During the course of the film, Hannah is forced to confront her coming of age. “I really connected to that,” says Goth, who adds that she is personally “dealing with owning my own womanhood. I’m quite intimidated by the power and responsibility that being a woman comes with. I find myself having to confront it. I think every woman deals with that and no one ever really feels like they have everything completely sorted out. It’s a process, a journey.”
Goth can still enjoy being anonymous, but only to a certain extent. Her relationship with long-term partner, Shia LaBeouf, has thrust her—at times aggressively—into the spotlight, namely in October 2015 when the Las Vegas chapel they tied the knot in ‘accidentally’ livestreamed their big day to the whole world.
I wonder what it’s been like confronting her womanhood while simultaneously being publicly scrutinized and “papped,” in Mia’s own words, at “nine in the morning when you’re buying milk.”
“It’s difficult, [mostly because] it wasn’t for my own achievements. I’d just finished filming Nymphomaniac Vol. II (2013). I came from Catford, in South East London, then I was exposed to this world and I really didn’t know what to do with it. I don’t wear makeup much; I tend to just put my hair up. So then to read comments that are quite horrible… You have to be a thick-skinned person to deal with that. When you’re around it long enough you begin to see that it’s not reality. They don’t really know anything about you.”
We talk about some of her favorite actors. She’d give her hand to work with the likes of Viola Davis, Kate Winslet, Marion Cotillard, and Natalie Portman. One of her favorite films is The Shining (1980) featuring Shelley Duvall, who she adores. Her face turns while mentioning the actress’ controversial interview with Dr. Phil, criticized for exploiting Duvall’s mental illness. “It was heartbreaking to see glimpses of that, to see one of the greatest actresses of all time being diminished for TV ratings. I didn’t watch it all out of respect for her.”
While Goth is completely open in person, she understands the value of keeping some things hidden. “I’m very private about my private life.” She says, “I don’t like to go into too much depth about it. It’s important to keep some things for yourself.” Apart from a private Facebook account, you won’t find her on social media, which could be interpreted as a refusal to constantly seek approval from the outside world. “If you expose everything you have, there’s nothing that’s just yours anymore, and that’s a dangerous place to be in.”
It was Nymphomaniac that gave Goth her first big acting break, playing the role of ‘P,’ protégé of Charlotte Gainsbourg, a philosophical sex addict. The film is written and directed by art house filmmaker Lars von Trier, notorious for his uncomfortable anxiety-riddled films about the end of the world, pretending to have sex as a disabled person, dark family secrets and the horrors of sexuality. He’s been dubbed “the punisher” for his wine-fuelled direction to the outer emotional limits.
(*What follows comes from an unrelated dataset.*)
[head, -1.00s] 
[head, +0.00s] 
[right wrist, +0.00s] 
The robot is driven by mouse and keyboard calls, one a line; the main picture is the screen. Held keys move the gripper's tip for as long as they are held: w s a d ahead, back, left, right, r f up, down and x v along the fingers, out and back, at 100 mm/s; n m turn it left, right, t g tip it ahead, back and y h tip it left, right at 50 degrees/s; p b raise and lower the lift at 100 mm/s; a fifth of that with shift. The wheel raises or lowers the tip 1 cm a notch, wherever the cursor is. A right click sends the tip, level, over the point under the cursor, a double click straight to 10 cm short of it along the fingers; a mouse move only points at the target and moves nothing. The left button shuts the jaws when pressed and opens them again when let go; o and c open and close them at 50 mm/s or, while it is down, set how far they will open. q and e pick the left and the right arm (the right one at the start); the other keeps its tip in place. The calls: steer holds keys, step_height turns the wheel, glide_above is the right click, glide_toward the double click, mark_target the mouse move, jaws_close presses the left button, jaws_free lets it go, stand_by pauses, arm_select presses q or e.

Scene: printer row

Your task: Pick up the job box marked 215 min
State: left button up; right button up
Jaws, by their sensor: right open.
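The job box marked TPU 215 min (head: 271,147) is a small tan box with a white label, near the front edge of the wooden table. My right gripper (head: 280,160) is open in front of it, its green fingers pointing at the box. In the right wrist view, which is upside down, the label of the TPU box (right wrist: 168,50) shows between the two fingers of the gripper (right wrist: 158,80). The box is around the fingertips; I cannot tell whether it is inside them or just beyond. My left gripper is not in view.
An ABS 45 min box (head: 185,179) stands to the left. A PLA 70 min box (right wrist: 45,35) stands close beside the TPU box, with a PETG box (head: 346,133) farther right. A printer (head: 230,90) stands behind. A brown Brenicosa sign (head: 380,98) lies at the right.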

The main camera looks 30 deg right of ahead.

Björk once said that he tried to eat her soul.
For Goth, her audition with von Trier at just 18, “was the best experience I’d ever had.” Fresh from her A Levels at college in London, she says, “If I’d have really known what I was walking into, I’d have been overwhelmed. My naïvety served me well.”
Half Brazillian, and half Canadian, Goth was born in London and moved to Rio with her mother for a few years as a child. Her upbringing wasn’t lavish. She talks about growing up in Rio and South East London fondly and proudly, though admits that it was a struggle for her mom who was at the time in her early twenties, without a partner to share the burden. Goth is clearly heir to a fierce work ethic.
Goth now spends most of her time in Los Angeles, which she loves. Speaking on the issue theme, and the interconnectedness between the elements and creativity, she says, “I’m focused there. I love being around nature, I love it being sunny everyday—it promotes a healthy lifestyle.” The warm, sun-soaked climes of L.A. and Rio calms her. “If I’m having a stressful day I can look at the sky and feel centered again and realize I’m just a tiny little dot in this whole universe and that, actually, everything’s going to be just fine.”
Goth is serious about understanding herself and not being molded by the tides that the outside world throws at her: “Being an actor requires a lot of self-analysis and reflection. The better you know who you are, the better you are at becoming another person.”
So who would she like to become? “The beauty of acting is you get to live a thousand lives in one. I’m drawn to real people, interesting characters. People who are going through something. Or trying to hide something.”
The lightness of Goth’s disposition isn’t indicative of the whole, and it’s a deep dive into the darkness where her creativity thrives. It’s a place she’s actively seeking, but ultimately, she knows that plans have their limits. “Life, and the world, sometimes just kinda click and things just happen,” she acknowledges with a sigh. “You’re chasing it, but it finds you at the same time.”